• Given task
From the entries below, copy every line holding the word "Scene".

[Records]
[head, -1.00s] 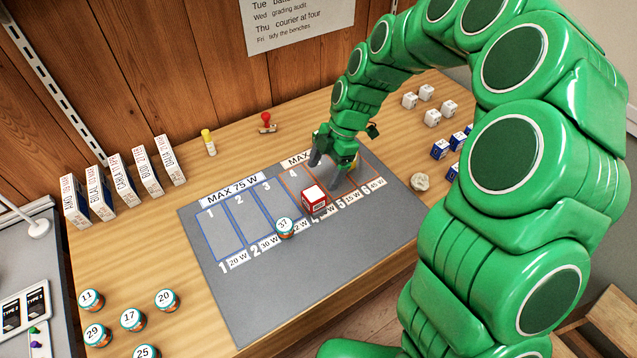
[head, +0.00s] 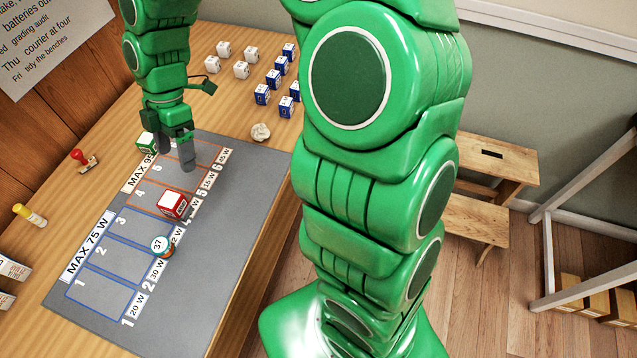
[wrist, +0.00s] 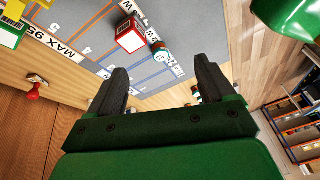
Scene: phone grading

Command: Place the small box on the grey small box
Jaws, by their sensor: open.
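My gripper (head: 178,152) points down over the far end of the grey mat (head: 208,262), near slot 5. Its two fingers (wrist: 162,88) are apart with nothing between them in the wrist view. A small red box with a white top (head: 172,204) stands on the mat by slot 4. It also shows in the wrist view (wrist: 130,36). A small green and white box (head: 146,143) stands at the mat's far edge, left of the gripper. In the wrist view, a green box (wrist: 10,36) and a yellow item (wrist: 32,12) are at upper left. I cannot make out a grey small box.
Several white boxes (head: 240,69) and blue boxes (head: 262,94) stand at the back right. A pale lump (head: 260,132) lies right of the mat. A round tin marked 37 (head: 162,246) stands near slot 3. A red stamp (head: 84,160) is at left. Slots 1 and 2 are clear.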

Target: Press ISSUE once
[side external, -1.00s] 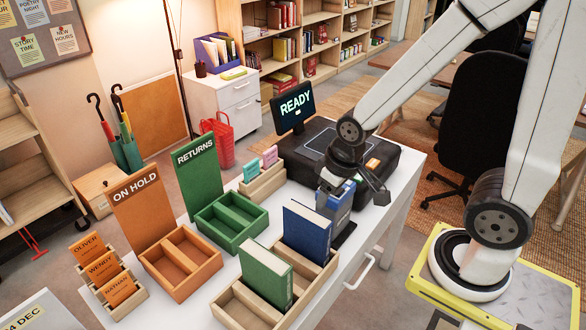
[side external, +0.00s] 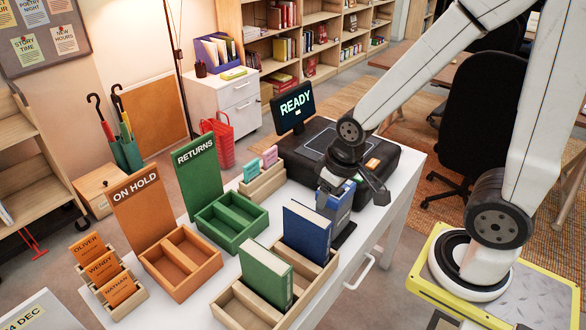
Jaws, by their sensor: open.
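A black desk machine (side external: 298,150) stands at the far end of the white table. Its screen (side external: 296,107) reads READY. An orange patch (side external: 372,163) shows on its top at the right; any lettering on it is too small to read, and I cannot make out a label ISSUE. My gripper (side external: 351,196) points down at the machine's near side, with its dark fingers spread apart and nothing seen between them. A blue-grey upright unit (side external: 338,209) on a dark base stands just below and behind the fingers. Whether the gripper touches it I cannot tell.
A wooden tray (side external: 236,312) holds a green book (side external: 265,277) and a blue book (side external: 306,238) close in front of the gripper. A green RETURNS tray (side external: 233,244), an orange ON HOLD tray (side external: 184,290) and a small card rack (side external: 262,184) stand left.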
==
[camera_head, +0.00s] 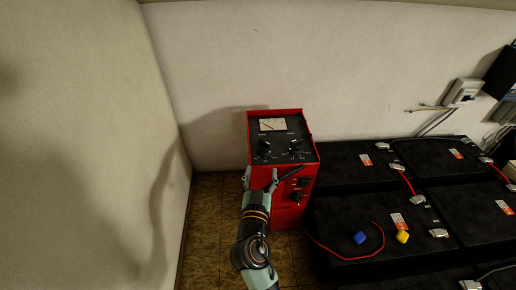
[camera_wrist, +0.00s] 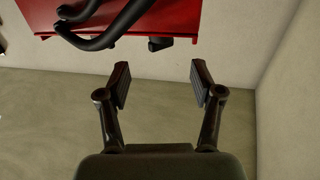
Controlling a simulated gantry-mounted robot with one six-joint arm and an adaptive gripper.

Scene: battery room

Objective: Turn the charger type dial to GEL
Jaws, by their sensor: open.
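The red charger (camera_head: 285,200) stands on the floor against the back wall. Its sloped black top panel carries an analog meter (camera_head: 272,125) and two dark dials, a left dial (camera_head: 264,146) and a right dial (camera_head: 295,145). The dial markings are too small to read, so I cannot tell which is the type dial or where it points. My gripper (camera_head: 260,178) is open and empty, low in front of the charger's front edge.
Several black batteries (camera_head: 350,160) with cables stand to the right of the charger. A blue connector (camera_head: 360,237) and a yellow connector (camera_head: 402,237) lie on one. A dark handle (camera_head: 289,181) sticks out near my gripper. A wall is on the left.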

• Correct response
Scene: phone grading
Scene: battery room

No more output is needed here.